Studying Spanish in Costa Rica! Past Review

By (Environmental Studies., Truman State University) - abroad from 08/04/2014 to 12/19/2014 with

College Consortium for International Studies (CCIS): San Jose - Universidad Veritas

What did you gain/learn from your experience abroad? Was it worthwhile?
Definitely a worthwhile experience. Actually it changed my life. I am confident in my spanish now and use it every chance I get. I can understand most Spanish when I hear it now. This also helped shape my future goals ( huge for me since I was quite directionless before the experience.) This was really opened my mind to all the possibilities in the world and in my life, and helped me realize that anything really is possible. The only thing that can hold you back is you. If you want it, you can have it. Just put in the effort and you will reap the rewards. I plan to travel and teach English as a second language in the future. A goal I had always thought I couldn't do, for my own fears or traveling alone and leaving my hometown, but now I realize what I am truly capable of and I won't hold myself back anymore.

Personal Information

How much international exposure did you have prior to this program? None

Review Your Program

* Overall educational experience

Academic rigor, intensity, resources, etc.

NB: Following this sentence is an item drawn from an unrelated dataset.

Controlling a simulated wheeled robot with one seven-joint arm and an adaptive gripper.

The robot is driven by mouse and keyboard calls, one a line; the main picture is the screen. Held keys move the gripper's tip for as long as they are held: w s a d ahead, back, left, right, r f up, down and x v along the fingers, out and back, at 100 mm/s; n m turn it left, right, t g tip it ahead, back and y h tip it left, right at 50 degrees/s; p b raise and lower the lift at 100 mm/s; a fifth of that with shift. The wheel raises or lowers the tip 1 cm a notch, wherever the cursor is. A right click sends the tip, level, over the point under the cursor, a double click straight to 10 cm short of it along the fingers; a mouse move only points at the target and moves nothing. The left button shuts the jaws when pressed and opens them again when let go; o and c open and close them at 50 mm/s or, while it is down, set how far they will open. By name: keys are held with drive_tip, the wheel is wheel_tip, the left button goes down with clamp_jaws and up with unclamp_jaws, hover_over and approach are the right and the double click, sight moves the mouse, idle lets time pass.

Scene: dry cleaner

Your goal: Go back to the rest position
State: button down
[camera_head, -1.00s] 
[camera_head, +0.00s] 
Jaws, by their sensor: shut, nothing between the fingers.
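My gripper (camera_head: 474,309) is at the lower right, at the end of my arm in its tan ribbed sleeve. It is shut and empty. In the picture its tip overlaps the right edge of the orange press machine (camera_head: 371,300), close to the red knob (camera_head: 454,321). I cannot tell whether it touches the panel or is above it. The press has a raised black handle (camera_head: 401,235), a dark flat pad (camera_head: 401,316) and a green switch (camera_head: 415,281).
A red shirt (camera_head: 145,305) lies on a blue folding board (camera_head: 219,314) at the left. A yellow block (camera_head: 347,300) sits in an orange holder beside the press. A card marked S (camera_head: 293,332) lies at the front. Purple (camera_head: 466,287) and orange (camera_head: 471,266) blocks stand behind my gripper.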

There was only one class that I felt was too difficult, and this was only because the professor did not want to help me when I needed it most. Thus, I received my first C in college. Still passing though!

* Host Country Program Administration

On-site administration of your program

Most of the time people were there to answer questions. VERITAS is a fairly small private university with only a total of about 1,500 students attending. All the staff was very friendly and they all new my name in no time at all! But, maybe that says more about me than them..

* Housing:

How satisfied were you with your living arrangements?

I absolutely loved my host family. They were so caring and treated me as if I was one of their own. The house was very clean as almost everyone seems to have a maid/employee. Anytime there was a bug, they would spray. One time I was really missing home (and admittedly crying in my room), so my "mama tica" brought me tea and gave me chocolate as we talked for hours so I wouldn't feel so alone. My only complaint would be of the other international students who also lived with us. As there were 4 other girls in the house, drama seemed to surface often. I should also mention that the home stays do not normally have so many students. Most only have one. So my situation was a little different.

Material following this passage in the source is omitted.